The Ica Valley lies 300km south of Peru’s capital city of Lima and extends for over 7,000km2. The river’s headwaters begin on the west slope of the Cordillera de los Andes, at an altitude of 2,500m and flow to the Pacific Ocean. The primary tributaries of the basin emerge from small highland lakes and join to form the Ica River, midway down the extreme elevational gradient. Rains fall in the highlands during the summer months of December to March, and surface flow fills the river. At the end of the rainy season, the river flow diminishes slowly, and dries completely in April. The rains, including in the highlands, are few, and the Ica River is one of the driest of the Peruvian coast. The high variability and short season of surface water led to the creation of water management systems and organizations – since Pre-Hispanic times. The longest of the acequias, or canals, is called La Achirana, and extends 53 kilometers, irrigates 14,000 hectares and involves 8,000 users. This canal diverges from the main channel upstream of the city and meanders through large and small farm fields, lined with dust-coated tropical fruit trees, invasive cane, and native flora, along with wind-blown trash and tethered livestock. A network of smaller acequias threads through the valley, wet or dry, depending on the course of the irrigation water.

Ica_vineyard
Ica Valley vineyard

Politically, the basin lies within the departments of Ica and Huancavelica; the former, one of Peru’s richest, and the latter, one of the poorest. Water and agriculture within this transboundary basin both reflect and accentuate the political division and conflicts of the two departments. In Ica, national and foreign investment has introduced some of the most modern technology for digitally monitored irrigation, and mechanized planting, harvesting and processing, while in the highlands, families manage small ‘chackras’ of a few hectares and herd mixed flocks of sheep, alpacas and llamas. Concentration of land and water rights has created a distinct divide between the export-oriented producers and the small holders, accentuating power relationships and providing a hotbed for water claims.

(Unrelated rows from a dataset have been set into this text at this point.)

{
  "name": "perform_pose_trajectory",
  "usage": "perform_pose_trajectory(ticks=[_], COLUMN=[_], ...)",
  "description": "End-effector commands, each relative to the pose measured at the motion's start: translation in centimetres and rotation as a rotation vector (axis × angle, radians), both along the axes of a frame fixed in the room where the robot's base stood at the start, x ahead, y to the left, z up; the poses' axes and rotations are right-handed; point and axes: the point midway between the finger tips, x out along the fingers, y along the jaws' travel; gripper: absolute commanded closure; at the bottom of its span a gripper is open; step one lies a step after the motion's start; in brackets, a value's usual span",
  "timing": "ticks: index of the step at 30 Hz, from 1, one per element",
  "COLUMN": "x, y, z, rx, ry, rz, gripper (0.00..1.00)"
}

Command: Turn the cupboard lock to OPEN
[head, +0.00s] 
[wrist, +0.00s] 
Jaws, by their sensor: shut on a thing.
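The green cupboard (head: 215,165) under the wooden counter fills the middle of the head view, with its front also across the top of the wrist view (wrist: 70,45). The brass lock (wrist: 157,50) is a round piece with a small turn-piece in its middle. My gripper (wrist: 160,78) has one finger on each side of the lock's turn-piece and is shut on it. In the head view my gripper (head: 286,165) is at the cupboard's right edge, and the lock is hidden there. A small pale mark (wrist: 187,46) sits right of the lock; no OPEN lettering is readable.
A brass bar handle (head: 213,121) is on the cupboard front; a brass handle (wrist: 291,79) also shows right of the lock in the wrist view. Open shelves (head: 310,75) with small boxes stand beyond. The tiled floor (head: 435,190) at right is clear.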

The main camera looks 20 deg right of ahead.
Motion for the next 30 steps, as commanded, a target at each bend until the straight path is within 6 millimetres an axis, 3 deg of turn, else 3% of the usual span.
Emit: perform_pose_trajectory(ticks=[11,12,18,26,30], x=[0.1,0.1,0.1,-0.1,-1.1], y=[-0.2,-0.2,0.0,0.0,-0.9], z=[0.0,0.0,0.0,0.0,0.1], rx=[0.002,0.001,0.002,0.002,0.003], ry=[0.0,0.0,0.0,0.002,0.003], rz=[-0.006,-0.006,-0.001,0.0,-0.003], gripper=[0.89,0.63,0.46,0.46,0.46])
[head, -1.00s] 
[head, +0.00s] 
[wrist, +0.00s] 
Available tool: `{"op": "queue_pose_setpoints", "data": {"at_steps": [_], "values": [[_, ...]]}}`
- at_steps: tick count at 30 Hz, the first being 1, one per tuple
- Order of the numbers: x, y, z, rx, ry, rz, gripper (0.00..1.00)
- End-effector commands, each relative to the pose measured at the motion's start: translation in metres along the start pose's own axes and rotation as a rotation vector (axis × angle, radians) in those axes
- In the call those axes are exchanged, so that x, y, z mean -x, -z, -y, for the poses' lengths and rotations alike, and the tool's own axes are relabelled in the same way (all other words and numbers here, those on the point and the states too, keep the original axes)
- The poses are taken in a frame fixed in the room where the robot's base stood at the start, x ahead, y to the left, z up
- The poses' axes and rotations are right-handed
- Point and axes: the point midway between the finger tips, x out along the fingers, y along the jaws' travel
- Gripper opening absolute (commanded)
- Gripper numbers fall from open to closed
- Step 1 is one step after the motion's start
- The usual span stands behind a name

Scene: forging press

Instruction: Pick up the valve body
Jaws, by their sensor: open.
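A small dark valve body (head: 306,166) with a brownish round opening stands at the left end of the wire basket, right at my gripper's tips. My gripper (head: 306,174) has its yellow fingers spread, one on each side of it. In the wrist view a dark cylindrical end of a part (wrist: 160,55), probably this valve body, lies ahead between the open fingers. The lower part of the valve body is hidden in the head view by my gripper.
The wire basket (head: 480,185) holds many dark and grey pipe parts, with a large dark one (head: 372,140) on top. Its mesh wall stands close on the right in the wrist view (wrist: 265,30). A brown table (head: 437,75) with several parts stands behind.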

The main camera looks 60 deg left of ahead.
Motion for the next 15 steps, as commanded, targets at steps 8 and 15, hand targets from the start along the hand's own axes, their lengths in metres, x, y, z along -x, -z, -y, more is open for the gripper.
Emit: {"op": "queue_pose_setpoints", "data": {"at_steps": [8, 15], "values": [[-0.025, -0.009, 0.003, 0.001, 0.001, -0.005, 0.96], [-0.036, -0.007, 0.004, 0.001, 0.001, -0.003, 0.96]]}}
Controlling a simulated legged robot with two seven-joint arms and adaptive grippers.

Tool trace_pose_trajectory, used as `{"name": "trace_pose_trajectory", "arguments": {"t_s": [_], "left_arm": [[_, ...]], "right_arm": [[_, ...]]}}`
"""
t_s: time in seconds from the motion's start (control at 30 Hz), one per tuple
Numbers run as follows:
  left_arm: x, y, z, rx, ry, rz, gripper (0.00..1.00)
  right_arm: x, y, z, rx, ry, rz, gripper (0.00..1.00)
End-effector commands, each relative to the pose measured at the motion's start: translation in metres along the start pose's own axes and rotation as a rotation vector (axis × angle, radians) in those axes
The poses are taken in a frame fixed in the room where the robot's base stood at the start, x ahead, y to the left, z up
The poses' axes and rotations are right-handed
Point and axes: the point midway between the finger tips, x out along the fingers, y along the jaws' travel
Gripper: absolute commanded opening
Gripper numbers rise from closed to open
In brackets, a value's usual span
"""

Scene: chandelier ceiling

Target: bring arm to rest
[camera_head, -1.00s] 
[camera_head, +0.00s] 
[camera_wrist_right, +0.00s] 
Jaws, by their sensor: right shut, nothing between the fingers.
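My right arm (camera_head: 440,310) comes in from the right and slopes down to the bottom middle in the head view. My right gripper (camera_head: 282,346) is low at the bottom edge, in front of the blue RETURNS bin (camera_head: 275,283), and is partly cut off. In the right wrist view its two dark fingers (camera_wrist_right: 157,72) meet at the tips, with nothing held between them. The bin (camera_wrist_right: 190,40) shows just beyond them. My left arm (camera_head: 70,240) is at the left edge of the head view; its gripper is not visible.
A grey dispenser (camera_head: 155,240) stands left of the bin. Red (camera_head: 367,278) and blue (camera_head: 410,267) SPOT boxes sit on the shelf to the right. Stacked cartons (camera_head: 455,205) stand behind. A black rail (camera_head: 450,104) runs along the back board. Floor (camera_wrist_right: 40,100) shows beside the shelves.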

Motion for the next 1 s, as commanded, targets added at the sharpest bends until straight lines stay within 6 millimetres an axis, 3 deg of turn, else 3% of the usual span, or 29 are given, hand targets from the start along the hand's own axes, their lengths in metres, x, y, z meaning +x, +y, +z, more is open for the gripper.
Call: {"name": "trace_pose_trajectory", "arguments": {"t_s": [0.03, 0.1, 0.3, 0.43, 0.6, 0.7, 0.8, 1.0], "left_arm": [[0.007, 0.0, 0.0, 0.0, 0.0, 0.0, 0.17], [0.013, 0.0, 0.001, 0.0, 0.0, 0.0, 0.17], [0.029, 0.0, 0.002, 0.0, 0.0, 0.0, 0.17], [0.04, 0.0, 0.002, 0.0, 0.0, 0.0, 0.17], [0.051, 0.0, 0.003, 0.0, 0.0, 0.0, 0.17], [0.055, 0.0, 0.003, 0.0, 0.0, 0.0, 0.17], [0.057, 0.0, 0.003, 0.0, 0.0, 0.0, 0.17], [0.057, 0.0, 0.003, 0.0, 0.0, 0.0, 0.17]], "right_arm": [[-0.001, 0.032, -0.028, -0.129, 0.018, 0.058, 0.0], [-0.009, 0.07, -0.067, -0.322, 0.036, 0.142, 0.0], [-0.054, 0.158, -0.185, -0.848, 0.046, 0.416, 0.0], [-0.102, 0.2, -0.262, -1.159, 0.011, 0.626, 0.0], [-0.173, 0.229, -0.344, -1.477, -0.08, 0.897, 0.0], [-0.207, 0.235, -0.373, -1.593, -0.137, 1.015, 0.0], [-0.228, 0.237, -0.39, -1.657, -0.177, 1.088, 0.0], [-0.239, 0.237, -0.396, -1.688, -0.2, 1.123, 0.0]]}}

In the 1950s, the Peruvian government initiated a series of interbasin transfer projects to bring water from the highland lakes on the eastern side of the Andes, where most of the rain falls and few of the country’s people live, to the western side. The transfer canal, opened in 1959, flows from the Choclococha Lake on the eastern side, through the mountains to a lake at the headwaters of the Ica River, where it is then diverted into the canals that farmers use to irrigate crops along the basin. The interbasin transfer supplies water to the Ica River during the months of September to December, prolonging the season during which farmers can irrigate.

The subterranean waters of the Ica-Villacurí aquifer are some of the country’s most extensive groundwater resources, and extraction began on a small scale in the 1930s. However, in the 1970s, drilling new wells was prohibited to preserve the aquifer levels. In the 1990s, with a legal restructuring to invite private investment and facilitate an export economy, combined with the neoliberal swing of the recently redistributed lands of the Agrarian Reform, the water of the river, even diverting water from the Amazon basin and from existing wells was not enough. Drilling was resumed at unprecedented levels, leading quickly to an overexploitation of the aquifer and the current state of emergency in the Ica Basin.

Fertilizing_corn_by_hand
Fertilizing corn by hand

Any agriculturalist in the valley prefers well water, not only for its superior quality, but also for the private nature of the resource, largely free of state control, and temporally unlimited availability. The region’s climate facilitates year-round agriculture – hence water, rather than land or temperatures is the limiting resource on production. Subterranean water resources are now the primary water resource in the region and directly tied to agricultural export production. In 2010, they accounted for 65% of the region’s water resources (25% still come from the Ica’s natural flow, and 10% from the Choclococha interbasin transfer).

A rapidly declining aquifer, drying wells, and salt water intrusion have forced groundwater users to organize into commissions, like those of surface water users, to have more political power and search for viable alternatives. Well drilling is now prohibited in the region, though largely unenforced – some say that only the largest producers can still drill wells because of their buying power. Producers have employed several alternative mechanisms to continue production, including deepening wells, buying wells distant from their farms and installing pipelines, drilling illegal wells, and buying surface water rights. Lately, they have begun pressuring departmental and national governments to again focus sights on transferring more water from the Amazon basin. The newly promoted Tambo Ccaracocha project, designed to carry water from the high regions of Huancavelica to the Ica Valley to recharge the aquifer has ignited new conflicts within the poorer communities of Huancavelica. These conflicts were taken to the Latin American Water Tribune in Mexico and have yet to find resolution.

I will be in the Ica Valley until early December, from the headwaters to the coast, to understand the complexity of water security – and its contemporaries of food and energy security – along the gradient of the basin. The research may not resolve current tensions, but will perhaps bring insight to the complexity of the issues and provide a larger vision from which to address the science-policy divide and work toward long-term solutions.